Around the days before his house was firebombed by white terrorists. Martin Luther King confessed being ready to give up. In “the Strength to Love” he writes of praying “I am at the end of my powers, I have nothing left. I can’t face it alone. At that moment I experienced the presence of the Divine as I Had never before experienced Him. It seemed as though I could hear the quiet assurance of an inner voice, saying ‘stand up for righteousness, stand up for truth, and God will be at your side forevermore.’ Almost at once my fears passed from me. … The outer situation remained the same, but God had given me an inner calm. God is able to give us interior resources to face the storms and problems of life. …When our days become dreary with the low hovering clouds and our nights become darker than a thousand midnights, let us remember that there is a great benign Power in the universe whose name is God, and God is able to make a way out of no way, and transform dark yesterdays into bright tomorrows! This is our hope for becoming better men and women. This is our mandate for seeking to make a better world.”

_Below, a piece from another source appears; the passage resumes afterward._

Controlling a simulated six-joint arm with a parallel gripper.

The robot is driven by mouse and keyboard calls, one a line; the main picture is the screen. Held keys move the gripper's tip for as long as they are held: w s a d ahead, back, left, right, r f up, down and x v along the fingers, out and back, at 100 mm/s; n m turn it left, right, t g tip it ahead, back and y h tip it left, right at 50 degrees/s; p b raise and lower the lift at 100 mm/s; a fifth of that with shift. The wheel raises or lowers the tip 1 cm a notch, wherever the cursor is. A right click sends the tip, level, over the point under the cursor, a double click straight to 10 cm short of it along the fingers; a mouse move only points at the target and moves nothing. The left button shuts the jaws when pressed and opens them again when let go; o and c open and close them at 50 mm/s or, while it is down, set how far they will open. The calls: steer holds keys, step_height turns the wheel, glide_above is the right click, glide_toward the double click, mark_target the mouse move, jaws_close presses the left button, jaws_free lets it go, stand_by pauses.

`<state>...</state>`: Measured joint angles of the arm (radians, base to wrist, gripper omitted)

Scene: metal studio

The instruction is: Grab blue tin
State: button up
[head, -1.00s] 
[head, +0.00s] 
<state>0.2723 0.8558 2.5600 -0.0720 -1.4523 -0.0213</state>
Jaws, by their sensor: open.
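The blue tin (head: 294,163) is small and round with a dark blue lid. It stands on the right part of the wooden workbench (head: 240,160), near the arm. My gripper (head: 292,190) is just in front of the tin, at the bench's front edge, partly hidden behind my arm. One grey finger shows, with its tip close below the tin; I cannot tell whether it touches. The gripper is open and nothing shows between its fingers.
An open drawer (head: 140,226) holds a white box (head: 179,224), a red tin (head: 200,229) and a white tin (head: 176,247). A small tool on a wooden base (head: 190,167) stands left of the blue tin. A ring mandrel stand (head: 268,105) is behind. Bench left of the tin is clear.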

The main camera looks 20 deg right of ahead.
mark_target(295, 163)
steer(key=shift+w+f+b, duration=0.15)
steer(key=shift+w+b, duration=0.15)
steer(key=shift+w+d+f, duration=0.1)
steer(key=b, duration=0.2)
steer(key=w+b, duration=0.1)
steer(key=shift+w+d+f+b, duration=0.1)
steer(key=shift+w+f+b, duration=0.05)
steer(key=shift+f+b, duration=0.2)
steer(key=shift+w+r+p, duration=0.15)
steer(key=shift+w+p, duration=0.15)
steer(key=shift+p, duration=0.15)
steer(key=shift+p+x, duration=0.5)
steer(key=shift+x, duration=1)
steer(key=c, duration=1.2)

“I am the Lord’s servant,” Mary answered. “May your word to me be fulfilled.” Then the angel left her. (Luke 1:26-38)
So will you dare to hope for better world?
Will you risk it? Will you offer Christ to the world?
Will you allow God’s word to become your life?
Will you risk believing we can remake a Christ-like world or will you accept the unsatisfactory status quo or seek to build up walls to contain what is good?
Will you say yes to God’s hope?
As a young teenager facing huge risks from the Levitical Laws, Mary says yes to Hope, yes to risk, yes to life, yes to God’s plan to save the world. Will we say with Mary “Here I am, the Lord’s handmaiden. May God’s word to me be fulfilled”?